Font aussi partie de la mobilité intelligente le télépéage, les pass sans contact comme Navigo en Ile-de-France et Oura ! en Rhône-Alpes, le GPS, les panneaux d’informations variables, les carrefours dits intelligents qui adaptent la durée des feux rouges en fonction du nombre de piétons ou à l’approche d’un tramway. Il reste encore des gains potentiels importants à faire dans la régulation du trafic, grâce notamment à plus d’automatisation en temps réel.
Cette mobilité dynamique est nouvelle. L’application routière en Ile-de-France Sytadin, par exemple, lancée par la Direction des Routes d’Ile-de-France vous envoie un SMS s’il y a une perturbation sur votre itinéraire quotidien. Beaucoup d’autres applications privées sont sur ce créneau. Notre association a évalué le poids du secteur de la mobilité intelligente à 4,5 milliards d’euros et à 45 000 emplois dans des centaines d’entreprises.
Natura Sciences : Sur quelles technologies repose cette nouvelle mobilité ?
Jean Bergounioux : Derrière ces applications, il y a de la complexité technique. Il y a des télécommunications, des systèmes d’informations, des capteurs dans les chaussées, des caméras de surveillance… Votre smartphone peut envoyer votre position, et à partir de cela on connaîtra votre vitesse de déplacement et quel mode de transport vous utilisez. Ces nouvelles générations d’applications travaillent sur ce que l’on appele les « traces » : le GPS de votre téléphone remonte votre position.

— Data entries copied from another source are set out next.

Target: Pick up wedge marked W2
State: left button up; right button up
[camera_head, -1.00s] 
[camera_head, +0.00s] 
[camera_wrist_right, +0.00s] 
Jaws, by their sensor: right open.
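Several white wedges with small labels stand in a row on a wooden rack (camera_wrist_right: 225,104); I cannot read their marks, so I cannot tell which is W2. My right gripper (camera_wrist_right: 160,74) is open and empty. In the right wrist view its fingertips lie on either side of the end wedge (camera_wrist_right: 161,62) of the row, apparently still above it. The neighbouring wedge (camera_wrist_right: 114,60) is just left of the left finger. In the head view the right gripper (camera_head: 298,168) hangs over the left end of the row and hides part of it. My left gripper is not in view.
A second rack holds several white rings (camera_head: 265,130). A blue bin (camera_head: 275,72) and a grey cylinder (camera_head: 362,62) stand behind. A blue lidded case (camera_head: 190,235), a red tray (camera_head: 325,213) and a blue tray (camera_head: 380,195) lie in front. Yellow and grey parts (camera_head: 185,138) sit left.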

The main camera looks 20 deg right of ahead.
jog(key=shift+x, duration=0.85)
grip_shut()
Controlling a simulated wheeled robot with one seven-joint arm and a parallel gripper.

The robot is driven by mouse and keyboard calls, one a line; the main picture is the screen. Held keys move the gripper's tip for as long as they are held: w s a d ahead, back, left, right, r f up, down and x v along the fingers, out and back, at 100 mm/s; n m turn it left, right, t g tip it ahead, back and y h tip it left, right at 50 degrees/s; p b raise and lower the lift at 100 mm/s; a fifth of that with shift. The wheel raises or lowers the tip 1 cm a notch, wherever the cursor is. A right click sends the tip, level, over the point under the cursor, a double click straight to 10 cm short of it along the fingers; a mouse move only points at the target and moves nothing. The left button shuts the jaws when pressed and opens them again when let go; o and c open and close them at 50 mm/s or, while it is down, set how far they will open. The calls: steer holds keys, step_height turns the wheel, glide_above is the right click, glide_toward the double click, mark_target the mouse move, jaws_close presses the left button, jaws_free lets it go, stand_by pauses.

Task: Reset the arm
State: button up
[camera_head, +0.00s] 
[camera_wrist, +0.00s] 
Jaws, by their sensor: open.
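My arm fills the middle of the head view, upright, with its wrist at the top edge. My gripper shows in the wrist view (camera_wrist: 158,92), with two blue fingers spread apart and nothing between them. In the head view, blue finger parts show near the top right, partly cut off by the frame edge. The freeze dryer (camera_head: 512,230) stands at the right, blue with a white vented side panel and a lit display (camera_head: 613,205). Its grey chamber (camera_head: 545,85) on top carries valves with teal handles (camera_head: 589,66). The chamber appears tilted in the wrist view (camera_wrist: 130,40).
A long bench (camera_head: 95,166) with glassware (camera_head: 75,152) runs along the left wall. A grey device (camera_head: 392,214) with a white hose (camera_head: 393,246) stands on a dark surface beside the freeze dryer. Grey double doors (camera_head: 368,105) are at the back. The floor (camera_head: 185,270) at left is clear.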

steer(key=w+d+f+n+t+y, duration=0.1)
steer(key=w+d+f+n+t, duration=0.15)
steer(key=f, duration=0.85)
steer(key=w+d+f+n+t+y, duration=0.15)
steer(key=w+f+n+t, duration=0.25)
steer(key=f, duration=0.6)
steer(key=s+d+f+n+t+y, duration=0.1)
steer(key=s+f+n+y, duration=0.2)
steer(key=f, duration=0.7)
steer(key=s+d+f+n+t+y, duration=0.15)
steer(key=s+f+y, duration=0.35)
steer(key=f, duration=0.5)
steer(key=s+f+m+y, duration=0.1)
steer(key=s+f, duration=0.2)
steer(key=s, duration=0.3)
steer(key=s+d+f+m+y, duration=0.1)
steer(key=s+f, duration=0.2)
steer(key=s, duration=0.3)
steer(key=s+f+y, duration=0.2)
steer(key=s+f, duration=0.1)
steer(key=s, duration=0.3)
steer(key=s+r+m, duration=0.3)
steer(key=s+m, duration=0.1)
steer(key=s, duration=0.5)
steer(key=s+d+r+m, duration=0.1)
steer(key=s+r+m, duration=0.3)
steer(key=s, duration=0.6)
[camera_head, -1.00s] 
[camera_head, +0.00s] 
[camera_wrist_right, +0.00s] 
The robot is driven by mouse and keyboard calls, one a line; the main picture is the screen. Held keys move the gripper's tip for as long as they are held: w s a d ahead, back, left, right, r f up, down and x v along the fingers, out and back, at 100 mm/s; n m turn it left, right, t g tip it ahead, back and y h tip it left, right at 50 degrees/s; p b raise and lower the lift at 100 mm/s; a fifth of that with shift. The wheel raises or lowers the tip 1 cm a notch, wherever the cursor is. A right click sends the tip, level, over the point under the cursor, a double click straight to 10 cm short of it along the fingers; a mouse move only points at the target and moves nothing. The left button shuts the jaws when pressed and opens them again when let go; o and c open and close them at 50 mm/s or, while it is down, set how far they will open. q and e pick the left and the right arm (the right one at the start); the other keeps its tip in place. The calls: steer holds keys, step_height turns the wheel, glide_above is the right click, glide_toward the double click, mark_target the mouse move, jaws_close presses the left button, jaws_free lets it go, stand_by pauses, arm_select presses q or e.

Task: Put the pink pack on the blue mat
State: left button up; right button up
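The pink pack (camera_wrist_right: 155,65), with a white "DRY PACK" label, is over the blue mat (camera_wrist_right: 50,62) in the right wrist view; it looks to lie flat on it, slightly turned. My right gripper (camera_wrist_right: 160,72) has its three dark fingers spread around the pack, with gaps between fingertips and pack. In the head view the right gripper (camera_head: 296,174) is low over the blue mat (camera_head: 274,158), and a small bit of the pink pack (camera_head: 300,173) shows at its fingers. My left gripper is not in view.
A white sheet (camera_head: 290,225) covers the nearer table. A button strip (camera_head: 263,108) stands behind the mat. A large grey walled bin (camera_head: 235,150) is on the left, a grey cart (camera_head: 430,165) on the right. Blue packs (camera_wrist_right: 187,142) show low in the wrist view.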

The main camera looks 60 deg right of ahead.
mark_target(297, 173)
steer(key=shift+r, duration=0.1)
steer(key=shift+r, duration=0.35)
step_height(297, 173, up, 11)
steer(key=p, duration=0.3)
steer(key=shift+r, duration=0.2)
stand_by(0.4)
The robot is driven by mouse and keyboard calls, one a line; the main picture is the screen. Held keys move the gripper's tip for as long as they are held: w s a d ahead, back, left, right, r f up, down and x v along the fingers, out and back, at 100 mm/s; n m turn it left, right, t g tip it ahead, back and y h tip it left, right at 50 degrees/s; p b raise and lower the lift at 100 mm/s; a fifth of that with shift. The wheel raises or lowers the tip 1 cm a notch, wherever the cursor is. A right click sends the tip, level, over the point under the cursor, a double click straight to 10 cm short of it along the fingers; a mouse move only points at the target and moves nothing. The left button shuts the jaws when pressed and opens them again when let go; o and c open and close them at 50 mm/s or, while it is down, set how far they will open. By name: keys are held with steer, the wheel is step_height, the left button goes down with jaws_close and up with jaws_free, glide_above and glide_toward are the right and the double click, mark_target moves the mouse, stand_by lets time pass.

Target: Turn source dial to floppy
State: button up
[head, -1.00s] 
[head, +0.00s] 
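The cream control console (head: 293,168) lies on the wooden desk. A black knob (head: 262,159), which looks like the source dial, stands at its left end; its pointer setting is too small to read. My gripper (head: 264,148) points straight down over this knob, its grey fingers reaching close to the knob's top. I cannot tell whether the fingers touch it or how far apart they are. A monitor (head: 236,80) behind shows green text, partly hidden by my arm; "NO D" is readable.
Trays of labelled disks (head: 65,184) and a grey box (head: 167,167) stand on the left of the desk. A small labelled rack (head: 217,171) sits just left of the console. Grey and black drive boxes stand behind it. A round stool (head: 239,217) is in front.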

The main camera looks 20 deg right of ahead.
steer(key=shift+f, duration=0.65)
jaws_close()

Ces informations très générales sont anonymisées et agrégées avec celles des capteurs dans la chaussée, dans les carrefours ou dans le métro en fonction de votre mode de transport pour avoir une vision plus fine des conditions de déplacements sur un bassin de vie, permettre aux exploitants des systèmes de transports de mettre en œuvre des stratégies plus fines et aux usagers de mieux maîtriser leurs déplacements
L’enjeu pour l’usager est de passer de la mobilité subie, suite aux perturbations, à la mobilité choisie qui valorise le temps passé dans les transports. Cela me permet de faire la transition avec l’automatisation de la conduite dans l’automobile. Cette automatisation va permettre de faire rouler plus de monde dans moins de voitures, avec moins de bouchons et moins de pollution. C’est ce que l’on appelle la communication véhicule – véhicule et véhicule – infrastructure. Bientôt, elle deviendra opérationnelle dans certaines circonstances (autoroutes, embouteillages…) : la voiture décidera alors de sa vitesse en fonction de son environnement et de sa destination.
Natura Sciences : N’y a-t-il pas encore de nombreux freins réglementaires à l’émergence de la voiture automatisée ?
Jean Bergounioux : Il reste des problèmes réglementaires pour le moment, mais cela évolue. Les Pays-Bas et la Californie ont déjà fait évoluer leurs réglementations. Les premières appenlications, comme la voiture qui se gare toute seule dans les parkings, pourrait apparaître d’ici 2020.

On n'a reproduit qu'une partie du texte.